For me, the idea of running long distances in the middle of nowhere, often ending up all by myself, is both challenging and refreshing. When I am out in the woods/desert/brush all alone and exhausted, I can put aside the worry, anxiety, and catastrophic scenarios that bombard my mind as a result of this dopamine shortage called depression. It’s the only time I don’t worry about my kids, beat myself up over two failed marriages, freak out over money, wonder if I’ll die alone (I know, that’s ironic considering I could take a fall, hit my head, and die alone on the trail…but hey, I signed the waiver that included “death” as a possible outcome to this race), or beat myself up over the thought that I’m a disappointment to my parents, or worse, my Creator. You see, when I’m worn out, in the middle of nowhere, and wanting to quit, I hear the voice of God. And it’s not that “Sinners in the Hands of an Angry God” voice we covered my sophomore year in high school. It’s a still, small voice that says simply, “I’m still here. I haven’t given up on you and I still love you.” I don’t deserve that kind of love and support. I’m very aware of my need for grace. And His reminder reduces me to tears. It also helps me keep going, and I can attribute more than one finish to that encounter.
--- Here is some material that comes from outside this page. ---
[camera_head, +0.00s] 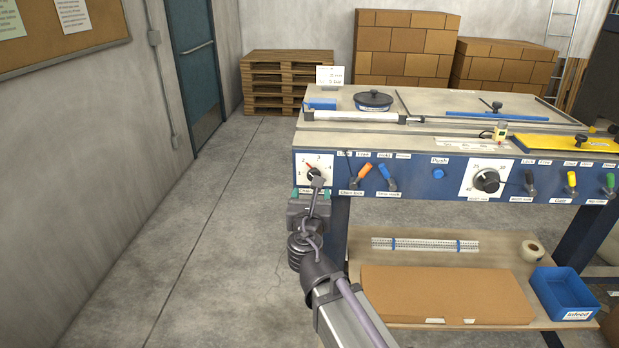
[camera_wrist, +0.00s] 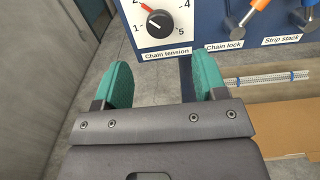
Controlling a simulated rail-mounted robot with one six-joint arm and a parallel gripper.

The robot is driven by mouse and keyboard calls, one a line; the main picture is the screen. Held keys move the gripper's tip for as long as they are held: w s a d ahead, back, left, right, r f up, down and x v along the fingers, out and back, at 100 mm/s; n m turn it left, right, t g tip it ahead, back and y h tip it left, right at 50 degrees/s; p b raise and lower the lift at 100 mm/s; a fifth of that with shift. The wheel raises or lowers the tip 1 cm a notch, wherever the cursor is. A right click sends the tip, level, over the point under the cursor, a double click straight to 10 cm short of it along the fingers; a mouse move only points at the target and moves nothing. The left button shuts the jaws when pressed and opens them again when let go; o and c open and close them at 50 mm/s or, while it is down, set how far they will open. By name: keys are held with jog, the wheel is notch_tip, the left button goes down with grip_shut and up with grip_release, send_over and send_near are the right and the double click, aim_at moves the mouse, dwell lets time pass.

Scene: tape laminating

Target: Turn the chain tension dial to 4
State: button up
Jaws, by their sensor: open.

However, my need for grace running headlong into the reminder of the benevolence of my Creator is not an overly pleasant experience. In fact, it involves admitting to a lot of shame. And like most people, I avoid dealing with shame. At Paleface Marathon, and if I’m honest with myself, last year at Palo Duro 50K, and at Hell’s Hills 50K, I DNFd because I saw it coming. I saw the wall, and the inevitable spiritual moment it entails for me, and I got scared. Yes, I was dizzy, dehydrated, and my ankle hurt, the excuses used at each of those races, respectively, but I could have kept going. And therein lies the hardest part of this sport, the part that I love and hate: the collision of suffering and perseverance, of personal failure and triumph, the realization that there’s more in me than I thought.
Each of us deal with the mental part of this sport differently. Some of us swear. Some of us dig into the memory of hitting rock bottom and choosing to overcome addiction or poor choices. I cry and listen for the voice of God, my higher power.
The best part is the community, the realization at the finish line that there no shame in coming in DFL, simply joy in persevering. I have friends who win, who place, who take home trophies in addition to their finisher medals. But never once have any of them shamed me for bringing home only the finisher medals, dirty shoes, and blisters. And they didn’t shame me when all I brought home was the dirty shoes, blisters, and my own proclivity to beat the crap out of myself for not finishing. They simply challenge me to get out there again and keep going.
Here are a few lessons I learned since Paleface, which resulted in a good finish at the Rawhide Marathon and the Palo Duro Canyon 50K.
- It’s not about placing, winning, or taking home a trophy. It’s about beating the distance, silencing the demons that tell us we’re not enough. At the Palo Duro Canyon 50K, my aunt and a cousin came to crew for me. During the last lap, when they were waiting at the aid station and realized I was way behind my pace, they came looking for me. Seeing my crazy aunt and cousins coming up the trail to meet me gave me the second wind I needed to finish. Surround yourself with friends and family who believe in you and want you to believe in yourself.
- Run YOUR race. If it works for you, do it. Whether that’s using pickles and Payday bars for fuel or wearing goofy bright shorts and a tiara on race day. (Please note that I do not wear a tiara…on race day…or in public.)
- This is supposed to be fun. If you’re not having fun, then change something. We all want to push ourselves, but if pushing yourself turns into an unpleasant chore, it’s not worth it. Slow down enough to enjoy the scenery. And even if you’ve run the course a hundred times, take a few pictures. At Palo Duro Canyon, I didn’t take my phone, and as a result, I don’t have any pictures of the red rock formations, the sunrise, or the amazingly blue sky that greeted us.
- What we take away from these experiences is something that cannot be displayed or hung around our necks. The most valuable thing that arises from what we do is the relationships with others chasing the same goals, fighting the same demons, striving for the same acceptance and love that we want.
To those of you who win, who place, who are insanely fast, I admire you. I look up to Killian Jornet and Karl Meltzer, knowing full well I could never keep up with you. But when you pass me and say “good job,” I am both humbled and honored at your kindness and support. When David passes me and reminds me to keep fueling and stay hydrated, I appreciate the fact that you’re thinking about someone besides yourself, and something besides the first place trophy. My mentors and friends, all of whom outpace me, are always encouraging, always pushing, and reminding me to take pride in what I have accomplished, no matter how slowly. Ben, Joel, Orlando, and so many others…thank you for travelling this journey with me, and allowing me to travel it with you.
And that is what I love about this sport. We’re all chasing down our own demons, but those are never our fellow runners. To those of you at the back of the pack with me, we’ll keep going, one foot in front of the other. We’ll keep asking each other if we’re okay. To the woman who walked the final loop of the Habanero 50K with me, I cannot thank you enough. This community is amazing, and it is where I see the hand of God. “Thank you” is inadequate, but it is all I have to offer you for allowing me to participate. Maybe one day I’ll believe I can do this.